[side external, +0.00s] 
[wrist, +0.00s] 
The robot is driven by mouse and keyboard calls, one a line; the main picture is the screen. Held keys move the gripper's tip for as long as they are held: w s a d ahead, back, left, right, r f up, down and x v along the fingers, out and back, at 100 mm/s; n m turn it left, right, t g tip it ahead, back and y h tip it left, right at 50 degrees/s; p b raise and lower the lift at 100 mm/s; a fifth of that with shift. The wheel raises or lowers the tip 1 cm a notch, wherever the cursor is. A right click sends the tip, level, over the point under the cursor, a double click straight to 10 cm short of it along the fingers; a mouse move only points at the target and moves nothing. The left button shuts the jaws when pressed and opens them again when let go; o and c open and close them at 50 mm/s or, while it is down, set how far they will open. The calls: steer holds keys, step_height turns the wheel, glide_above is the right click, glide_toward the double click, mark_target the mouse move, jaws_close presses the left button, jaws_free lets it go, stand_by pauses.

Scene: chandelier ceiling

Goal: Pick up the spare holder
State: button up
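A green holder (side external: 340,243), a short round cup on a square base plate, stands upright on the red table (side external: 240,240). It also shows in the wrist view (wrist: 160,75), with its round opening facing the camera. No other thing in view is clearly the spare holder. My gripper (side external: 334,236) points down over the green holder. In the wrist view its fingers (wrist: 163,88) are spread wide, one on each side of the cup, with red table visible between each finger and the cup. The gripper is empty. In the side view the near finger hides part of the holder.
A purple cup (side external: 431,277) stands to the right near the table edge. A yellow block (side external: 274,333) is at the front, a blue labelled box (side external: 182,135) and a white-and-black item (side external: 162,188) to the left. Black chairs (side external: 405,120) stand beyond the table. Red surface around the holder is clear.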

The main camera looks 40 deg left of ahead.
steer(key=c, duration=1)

**Instructions for the task**: Using the data above, repeat every line exactly.

**Exercise output**:
[side external, +0.00s] 
[wrist, +0.00s] 
The robot is driven by mouse and keyboard calls, one a line; the main picture is the screen. Held keys move the gripper's tip for as long as they are held: w s a d ahead, back, left, right, r f up, down and x v along the fingers, out and back, at 100 mm/s; n m turn it left, right, t g tip it ahead, back and y h tip it left, right at 50 degrees/s; p b raise and lower the lift at 100 mm/s; a fifth of that with shift. The wheel raises or lowers the tip 1 cm a notch, wherever the cursor is. A right click sends the tip, level, over the point under the cursor, a double click straight to 10 cm short of it along the fingers; a mouse move only points at the target and moves nothing. The left button shuts the jaws when pressed and opens them again when let go; o and c open and close them at 50 mm/s or, while it is down, set how far they will open. The calls: steer holds keys, step_height turns the wheel, glide_above is the right click, glide_toward the double click, mark_target the mouse move, jaws_close presses the left button, jaws_free lets it go, stand_by pauses.

Scene: chandelier ceiling

Goal: Pick up the spare holder
State: button up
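A green holder (side external: 340,243), a short round cup on a square base plate, stands upright on the red table (side external: 240,240). It also shows in the wrist view (wrist: 160,75), with its round opening facing the camera. No other thing in view is clearly the spare holder. My gripper (side external: 334,236) points down over the green holder. In the wrist view its fingers (wrist: 163,88) are spread wide, one on each side of the cup, with red table visible between each finger and the cup. The gripper is empty. In the side view the near finger hides part of the holder.
A purple cup (side external: 431,277) stands to the right near the table edge. A yellow block (side external: 274,333) is at the front, a blue labelled box (side external: 182,135) and a white-and-black item (side external: 162,188) to the left. Black chairs (side external: 405,120) stand beyond the table. Red surface around the holder is clear.

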The main camera looks 40 deg left of ahead.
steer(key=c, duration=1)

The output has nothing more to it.